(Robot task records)
•••

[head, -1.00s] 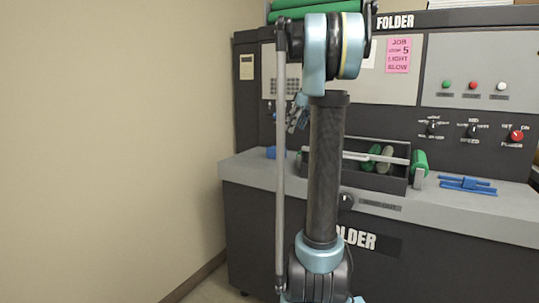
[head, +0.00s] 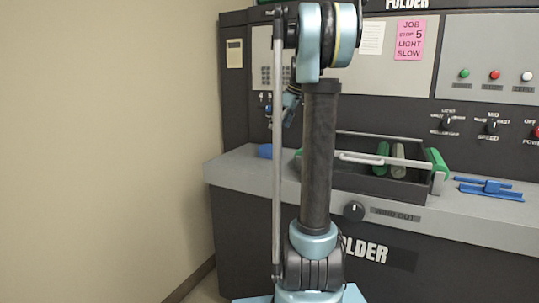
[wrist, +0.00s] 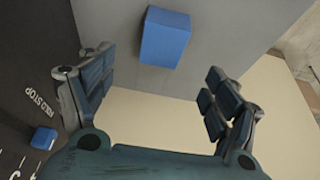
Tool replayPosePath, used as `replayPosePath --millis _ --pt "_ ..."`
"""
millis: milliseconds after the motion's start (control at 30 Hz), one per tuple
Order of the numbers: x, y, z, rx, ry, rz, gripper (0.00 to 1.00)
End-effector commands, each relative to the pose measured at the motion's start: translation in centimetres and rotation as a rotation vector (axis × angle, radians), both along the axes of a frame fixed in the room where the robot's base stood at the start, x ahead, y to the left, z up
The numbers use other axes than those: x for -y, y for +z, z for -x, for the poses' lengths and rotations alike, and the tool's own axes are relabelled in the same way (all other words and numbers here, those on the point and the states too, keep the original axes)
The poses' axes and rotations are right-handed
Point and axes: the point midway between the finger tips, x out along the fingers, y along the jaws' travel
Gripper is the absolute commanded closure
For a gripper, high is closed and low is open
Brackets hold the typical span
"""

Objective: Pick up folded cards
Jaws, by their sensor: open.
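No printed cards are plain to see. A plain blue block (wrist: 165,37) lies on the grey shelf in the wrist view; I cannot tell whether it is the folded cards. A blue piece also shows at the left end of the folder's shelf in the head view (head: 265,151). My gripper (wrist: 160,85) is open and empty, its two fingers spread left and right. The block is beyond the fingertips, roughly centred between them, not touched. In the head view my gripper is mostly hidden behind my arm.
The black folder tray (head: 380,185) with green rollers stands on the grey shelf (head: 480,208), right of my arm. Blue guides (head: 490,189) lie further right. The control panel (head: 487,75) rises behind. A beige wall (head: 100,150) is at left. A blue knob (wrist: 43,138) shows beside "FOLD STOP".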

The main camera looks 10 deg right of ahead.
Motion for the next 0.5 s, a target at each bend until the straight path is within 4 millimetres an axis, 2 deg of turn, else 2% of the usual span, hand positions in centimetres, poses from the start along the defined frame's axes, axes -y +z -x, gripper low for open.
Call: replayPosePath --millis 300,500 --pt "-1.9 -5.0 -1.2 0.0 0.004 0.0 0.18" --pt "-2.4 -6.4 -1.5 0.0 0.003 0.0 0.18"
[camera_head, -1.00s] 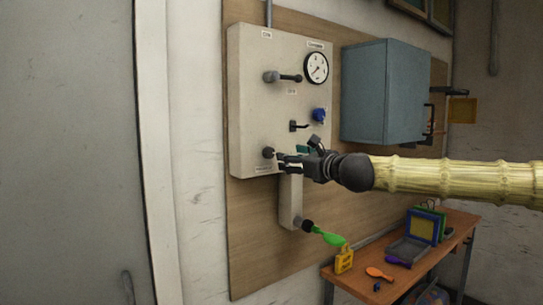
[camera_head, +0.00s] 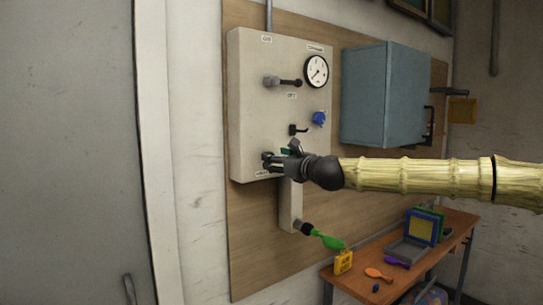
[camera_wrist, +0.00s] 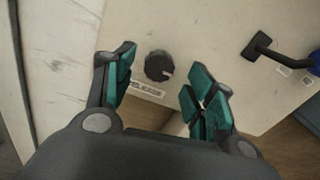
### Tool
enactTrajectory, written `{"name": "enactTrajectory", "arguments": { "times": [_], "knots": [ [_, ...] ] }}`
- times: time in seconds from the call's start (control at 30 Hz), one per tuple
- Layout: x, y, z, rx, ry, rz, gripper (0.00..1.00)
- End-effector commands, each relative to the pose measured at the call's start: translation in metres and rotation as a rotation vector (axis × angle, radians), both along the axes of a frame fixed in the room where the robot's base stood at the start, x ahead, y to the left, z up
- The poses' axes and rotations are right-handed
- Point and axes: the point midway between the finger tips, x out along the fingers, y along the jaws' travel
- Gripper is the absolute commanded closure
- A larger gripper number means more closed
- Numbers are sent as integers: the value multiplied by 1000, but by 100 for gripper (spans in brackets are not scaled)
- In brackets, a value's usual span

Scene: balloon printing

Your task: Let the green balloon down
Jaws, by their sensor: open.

•••

- Your task:
Go to the line that contains "[head, +0.00s]" and copy from there down to the line that contains "at the motion's", with both lines included. Pass over the pictures.

- Task response:
[head, +0.00s] 
[wrist, +0.00s] 
Tool replayPosePath, used as `replayPosePath --millis _ --pt "_ ..."`
"""
millis: milliseconds after the motion's start (control at 30 Hz), one per tuple
Order of the numbers: x, y, z, rx, ry, rz, gripper (0.00 to 1.00)
End-effector commands, each relative to the pose measured at the motion's start: translation in centimetres and rotation as a rotation vector (axis × angle, radians), both along the axes of a frame fixed in the room where the robot's base stood at the start, x ahead, y to the left, z up

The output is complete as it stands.